The aircraft, registered PK-LQP, was only three months old at the time of the  accident.

Preliminary investigations state that the plane’s flight crew on preceding flights noted signs of instrument failures. Up to four flights in the run-up to the crash had recorded maintenance woes. 

Rusdi Kirana, the co-founder of the Lion Air Group, is “furious” over Boeing’s attempts to deflect attention from the recent design changes and blame the airline for the crash. 

Such blame has been put over the poor maintenance records from the carrier, suggesting that its aircraft are not very well looked after.

According to sources, Rusdi is examining the potential cancelation of its orders “from the next delivery.”

For Boeing, this would be a tremendous blow.
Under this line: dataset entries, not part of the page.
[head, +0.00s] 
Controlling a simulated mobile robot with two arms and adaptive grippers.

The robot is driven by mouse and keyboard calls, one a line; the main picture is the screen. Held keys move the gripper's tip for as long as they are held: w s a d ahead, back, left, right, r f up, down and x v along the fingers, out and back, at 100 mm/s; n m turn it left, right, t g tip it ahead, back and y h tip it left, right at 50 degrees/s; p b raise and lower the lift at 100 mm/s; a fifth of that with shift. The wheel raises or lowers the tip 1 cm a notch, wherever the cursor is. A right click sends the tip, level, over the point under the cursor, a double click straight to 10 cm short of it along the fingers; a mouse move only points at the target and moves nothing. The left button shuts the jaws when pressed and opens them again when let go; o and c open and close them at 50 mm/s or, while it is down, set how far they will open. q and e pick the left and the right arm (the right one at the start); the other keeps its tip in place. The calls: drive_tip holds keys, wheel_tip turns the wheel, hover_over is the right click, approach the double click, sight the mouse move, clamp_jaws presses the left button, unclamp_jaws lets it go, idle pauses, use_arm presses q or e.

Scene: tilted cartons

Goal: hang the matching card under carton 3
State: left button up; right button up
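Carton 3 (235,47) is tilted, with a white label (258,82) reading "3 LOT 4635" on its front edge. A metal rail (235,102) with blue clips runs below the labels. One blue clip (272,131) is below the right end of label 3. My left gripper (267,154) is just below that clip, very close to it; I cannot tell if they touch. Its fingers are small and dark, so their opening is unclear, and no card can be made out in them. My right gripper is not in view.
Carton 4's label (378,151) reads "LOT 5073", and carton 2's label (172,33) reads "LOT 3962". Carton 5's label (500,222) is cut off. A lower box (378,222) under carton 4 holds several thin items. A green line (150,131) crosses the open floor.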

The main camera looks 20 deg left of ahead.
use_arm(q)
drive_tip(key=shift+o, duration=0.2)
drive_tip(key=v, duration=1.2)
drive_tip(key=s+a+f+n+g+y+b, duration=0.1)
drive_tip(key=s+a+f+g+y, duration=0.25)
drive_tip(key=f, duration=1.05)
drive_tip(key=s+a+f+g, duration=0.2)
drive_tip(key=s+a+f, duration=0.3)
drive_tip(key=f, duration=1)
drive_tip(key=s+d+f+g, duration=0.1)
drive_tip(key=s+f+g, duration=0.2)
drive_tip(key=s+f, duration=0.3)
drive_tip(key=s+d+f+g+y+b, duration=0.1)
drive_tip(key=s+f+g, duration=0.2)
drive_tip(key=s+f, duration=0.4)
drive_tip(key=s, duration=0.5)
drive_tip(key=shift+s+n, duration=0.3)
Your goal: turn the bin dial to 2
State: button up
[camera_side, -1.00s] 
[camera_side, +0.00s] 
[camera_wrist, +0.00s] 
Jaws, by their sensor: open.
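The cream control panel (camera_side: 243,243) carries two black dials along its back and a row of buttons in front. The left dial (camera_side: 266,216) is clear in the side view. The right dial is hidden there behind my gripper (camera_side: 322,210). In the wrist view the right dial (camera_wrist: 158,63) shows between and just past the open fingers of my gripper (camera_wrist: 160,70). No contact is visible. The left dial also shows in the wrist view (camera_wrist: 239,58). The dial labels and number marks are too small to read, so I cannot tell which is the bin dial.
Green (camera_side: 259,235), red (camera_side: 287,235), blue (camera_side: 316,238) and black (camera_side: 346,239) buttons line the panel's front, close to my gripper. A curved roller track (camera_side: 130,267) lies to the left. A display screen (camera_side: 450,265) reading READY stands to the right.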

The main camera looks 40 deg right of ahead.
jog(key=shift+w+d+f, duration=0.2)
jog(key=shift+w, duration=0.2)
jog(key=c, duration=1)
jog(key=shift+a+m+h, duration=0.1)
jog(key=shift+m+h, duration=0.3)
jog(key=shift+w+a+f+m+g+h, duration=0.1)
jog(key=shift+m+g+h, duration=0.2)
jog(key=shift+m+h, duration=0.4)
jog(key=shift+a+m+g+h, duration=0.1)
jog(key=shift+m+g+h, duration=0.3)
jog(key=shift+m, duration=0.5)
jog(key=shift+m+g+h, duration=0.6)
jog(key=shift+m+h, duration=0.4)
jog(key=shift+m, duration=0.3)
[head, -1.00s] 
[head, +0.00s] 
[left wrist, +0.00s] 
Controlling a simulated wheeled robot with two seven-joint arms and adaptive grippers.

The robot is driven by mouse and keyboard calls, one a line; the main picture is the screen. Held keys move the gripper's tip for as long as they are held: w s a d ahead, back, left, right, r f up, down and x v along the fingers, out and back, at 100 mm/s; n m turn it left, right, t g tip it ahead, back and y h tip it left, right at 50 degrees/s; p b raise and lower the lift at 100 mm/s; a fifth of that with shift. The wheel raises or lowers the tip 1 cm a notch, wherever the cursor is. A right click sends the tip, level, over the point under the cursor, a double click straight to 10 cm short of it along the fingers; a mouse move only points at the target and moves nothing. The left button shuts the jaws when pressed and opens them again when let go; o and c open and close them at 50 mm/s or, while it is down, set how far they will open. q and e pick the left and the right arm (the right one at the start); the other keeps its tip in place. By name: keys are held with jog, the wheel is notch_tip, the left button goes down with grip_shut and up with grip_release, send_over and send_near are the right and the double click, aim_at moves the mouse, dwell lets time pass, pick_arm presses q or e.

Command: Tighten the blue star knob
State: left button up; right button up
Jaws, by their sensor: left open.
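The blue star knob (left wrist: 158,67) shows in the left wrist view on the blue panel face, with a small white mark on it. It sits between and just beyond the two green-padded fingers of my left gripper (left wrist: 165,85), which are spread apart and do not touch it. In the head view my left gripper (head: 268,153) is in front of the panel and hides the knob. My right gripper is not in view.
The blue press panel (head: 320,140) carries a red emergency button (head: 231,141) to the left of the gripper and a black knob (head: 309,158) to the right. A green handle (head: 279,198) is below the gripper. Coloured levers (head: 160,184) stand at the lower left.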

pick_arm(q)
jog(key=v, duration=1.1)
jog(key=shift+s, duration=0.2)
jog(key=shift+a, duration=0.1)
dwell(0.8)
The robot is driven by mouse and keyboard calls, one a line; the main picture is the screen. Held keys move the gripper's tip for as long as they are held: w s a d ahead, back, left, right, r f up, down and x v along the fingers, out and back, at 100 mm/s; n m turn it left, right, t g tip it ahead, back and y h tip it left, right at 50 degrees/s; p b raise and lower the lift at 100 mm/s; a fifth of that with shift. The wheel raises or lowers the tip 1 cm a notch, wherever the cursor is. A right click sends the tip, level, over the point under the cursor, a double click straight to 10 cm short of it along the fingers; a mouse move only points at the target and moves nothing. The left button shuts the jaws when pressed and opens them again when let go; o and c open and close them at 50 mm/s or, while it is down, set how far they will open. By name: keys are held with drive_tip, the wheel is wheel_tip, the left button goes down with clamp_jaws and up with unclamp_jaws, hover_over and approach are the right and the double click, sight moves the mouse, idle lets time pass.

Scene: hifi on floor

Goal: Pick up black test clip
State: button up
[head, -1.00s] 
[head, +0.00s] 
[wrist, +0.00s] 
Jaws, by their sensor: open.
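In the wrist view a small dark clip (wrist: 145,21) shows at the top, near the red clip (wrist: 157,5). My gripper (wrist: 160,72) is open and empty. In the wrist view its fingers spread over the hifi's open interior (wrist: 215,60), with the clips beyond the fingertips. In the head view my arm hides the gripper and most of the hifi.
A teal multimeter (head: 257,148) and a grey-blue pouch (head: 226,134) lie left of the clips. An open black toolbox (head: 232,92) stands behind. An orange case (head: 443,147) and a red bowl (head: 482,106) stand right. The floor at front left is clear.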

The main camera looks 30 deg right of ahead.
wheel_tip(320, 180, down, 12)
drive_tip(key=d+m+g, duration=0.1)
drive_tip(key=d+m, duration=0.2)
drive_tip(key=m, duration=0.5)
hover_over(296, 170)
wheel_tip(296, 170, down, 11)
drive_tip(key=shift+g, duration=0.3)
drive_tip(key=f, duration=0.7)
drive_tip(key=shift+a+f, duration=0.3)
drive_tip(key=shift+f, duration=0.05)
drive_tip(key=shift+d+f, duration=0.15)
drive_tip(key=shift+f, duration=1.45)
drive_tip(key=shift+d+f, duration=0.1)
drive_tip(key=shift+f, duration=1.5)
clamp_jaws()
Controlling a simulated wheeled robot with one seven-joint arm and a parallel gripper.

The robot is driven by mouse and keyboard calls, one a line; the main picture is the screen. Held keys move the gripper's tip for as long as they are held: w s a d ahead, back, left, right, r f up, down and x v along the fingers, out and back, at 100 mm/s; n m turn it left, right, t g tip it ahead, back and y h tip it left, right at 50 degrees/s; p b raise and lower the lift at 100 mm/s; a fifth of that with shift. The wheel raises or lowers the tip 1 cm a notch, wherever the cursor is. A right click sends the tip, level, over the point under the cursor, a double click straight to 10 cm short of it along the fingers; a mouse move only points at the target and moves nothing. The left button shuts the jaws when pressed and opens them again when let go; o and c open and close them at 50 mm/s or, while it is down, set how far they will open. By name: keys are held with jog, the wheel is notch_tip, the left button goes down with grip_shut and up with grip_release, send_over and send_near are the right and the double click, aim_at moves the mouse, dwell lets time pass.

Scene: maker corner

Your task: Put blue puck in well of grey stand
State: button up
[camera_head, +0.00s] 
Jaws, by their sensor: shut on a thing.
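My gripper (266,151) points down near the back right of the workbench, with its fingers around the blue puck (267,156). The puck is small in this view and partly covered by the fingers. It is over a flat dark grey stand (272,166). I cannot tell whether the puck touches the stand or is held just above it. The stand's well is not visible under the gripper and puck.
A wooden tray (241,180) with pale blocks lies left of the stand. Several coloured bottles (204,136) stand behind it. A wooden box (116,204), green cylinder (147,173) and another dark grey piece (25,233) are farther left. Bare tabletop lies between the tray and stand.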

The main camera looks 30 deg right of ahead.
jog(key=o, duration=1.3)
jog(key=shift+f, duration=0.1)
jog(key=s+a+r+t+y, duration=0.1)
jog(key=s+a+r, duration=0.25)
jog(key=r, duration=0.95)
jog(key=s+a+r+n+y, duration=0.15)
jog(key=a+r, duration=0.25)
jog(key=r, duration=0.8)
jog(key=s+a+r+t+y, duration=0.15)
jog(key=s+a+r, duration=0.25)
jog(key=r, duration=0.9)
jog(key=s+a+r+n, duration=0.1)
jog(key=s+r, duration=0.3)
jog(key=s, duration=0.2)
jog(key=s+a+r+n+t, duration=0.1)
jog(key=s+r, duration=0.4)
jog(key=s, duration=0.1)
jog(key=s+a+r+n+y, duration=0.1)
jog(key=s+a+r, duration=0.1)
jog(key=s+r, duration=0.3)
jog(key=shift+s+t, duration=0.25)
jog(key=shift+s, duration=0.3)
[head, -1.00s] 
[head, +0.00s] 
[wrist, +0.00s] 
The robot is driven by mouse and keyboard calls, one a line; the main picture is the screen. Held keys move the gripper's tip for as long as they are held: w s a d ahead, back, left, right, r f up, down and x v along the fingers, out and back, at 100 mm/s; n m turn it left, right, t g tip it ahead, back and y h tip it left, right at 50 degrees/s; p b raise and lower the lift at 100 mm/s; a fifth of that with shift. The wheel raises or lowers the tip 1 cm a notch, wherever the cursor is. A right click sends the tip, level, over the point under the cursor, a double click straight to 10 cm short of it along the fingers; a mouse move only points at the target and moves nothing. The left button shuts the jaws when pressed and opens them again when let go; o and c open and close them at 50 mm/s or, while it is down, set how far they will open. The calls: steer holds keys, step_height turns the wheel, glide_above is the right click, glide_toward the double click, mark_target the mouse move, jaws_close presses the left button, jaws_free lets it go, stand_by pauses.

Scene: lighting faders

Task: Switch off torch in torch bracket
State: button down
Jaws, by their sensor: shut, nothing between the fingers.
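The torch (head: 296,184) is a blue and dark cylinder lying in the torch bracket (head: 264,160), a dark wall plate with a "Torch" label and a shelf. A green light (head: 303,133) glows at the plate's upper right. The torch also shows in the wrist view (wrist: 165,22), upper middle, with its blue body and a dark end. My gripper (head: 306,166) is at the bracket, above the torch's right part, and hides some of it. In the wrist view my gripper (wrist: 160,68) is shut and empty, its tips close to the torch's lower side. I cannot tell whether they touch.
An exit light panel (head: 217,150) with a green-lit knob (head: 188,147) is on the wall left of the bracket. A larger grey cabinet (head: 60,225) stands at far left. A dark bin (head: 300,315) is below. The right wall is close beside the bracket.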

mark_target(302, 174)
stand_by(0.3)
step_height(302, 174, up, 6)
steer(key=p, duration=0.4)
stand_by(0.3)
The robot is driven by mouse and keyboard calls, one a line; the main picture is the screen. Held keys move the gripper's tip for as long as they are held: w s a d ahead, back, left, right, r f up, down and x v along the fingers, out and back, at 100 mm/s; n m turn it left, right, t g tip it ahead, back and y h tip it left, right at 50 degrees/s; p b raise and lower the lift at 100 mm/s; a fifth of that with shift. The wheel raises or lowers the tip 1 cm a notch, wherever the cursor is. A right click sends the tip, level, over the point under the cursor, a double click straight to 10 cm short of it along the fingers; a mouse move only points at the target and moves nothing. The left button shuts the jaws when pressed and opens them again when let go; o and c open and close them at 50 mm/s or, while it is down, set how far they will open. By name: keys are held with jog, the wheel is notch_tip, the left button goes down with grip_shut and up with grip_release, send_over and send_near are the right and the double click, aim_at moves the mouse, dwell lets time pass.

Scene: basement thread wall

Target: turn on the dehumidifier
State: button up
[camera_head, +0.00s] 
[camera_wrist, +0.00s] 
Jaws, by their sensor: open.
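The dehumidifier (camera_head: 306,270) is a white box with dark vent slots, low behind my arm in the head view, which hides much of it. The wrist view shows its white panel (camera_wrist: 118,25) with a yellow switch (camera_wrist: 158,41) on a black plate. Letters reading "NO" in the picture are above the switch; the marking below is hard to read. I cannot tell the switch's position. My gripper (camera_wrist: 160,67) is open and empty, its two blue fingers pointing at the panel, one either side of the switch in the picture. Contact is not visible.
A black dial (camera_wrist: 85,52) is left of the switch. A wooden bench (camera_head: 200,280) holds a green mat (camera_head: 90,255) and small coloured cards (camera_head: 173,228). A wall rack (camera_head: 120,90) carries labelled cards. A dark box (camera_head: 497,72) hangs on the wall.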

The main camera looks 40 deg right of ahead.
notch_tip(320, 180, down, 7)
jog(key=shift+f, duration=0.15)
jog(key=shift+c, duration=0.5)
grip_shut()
The Indonesian carrier has a massive order of 190 aircraft, worth $22 billion at current list prices.

One of Boeing’s spokespersons said that the manufacturer is “working closely with the investigating team and all regulatory authorities,” also noting that Lion Air is a “valued customer.”

Currently, the Lion Air group operates a massive fleet of 197 Boeing 737s, one of the world’s largest all-737 operators.

The American manufacturer is currently looking at software modifications and insisted that all operators of the 737 MAX should cancel all “automated nose-down movements experienced by the aircraft in response to erroneous sensor readings.”

A Boeing 737 captain with more than 7,000 flight hours on the type told Airways that the alleged issue with the aircraft is heavily trained in the United States but under a different name.

“What happened with the Lion Air plane looks a lot like a runaway trim emergency,” he said. “We train for this emergency every time we jump on the simulator, but the origin of the fault is quite different than what investigators say happened with the Lion Air 737 MAX.”

For this reason, Boeing has come under fire from US pilots for not mentioning the MCAS system – a modification of existing anti-stall systems – in the manual for the 737 MAX, which began service last year.

Boeing has said all information necessary to fly the 737 safely is available to pilots and that its workhorse model is safe.

It will be interesting to see whether Lion Air indeed cancels orders, which would break-off a really significant relationship between the airline and Boeing.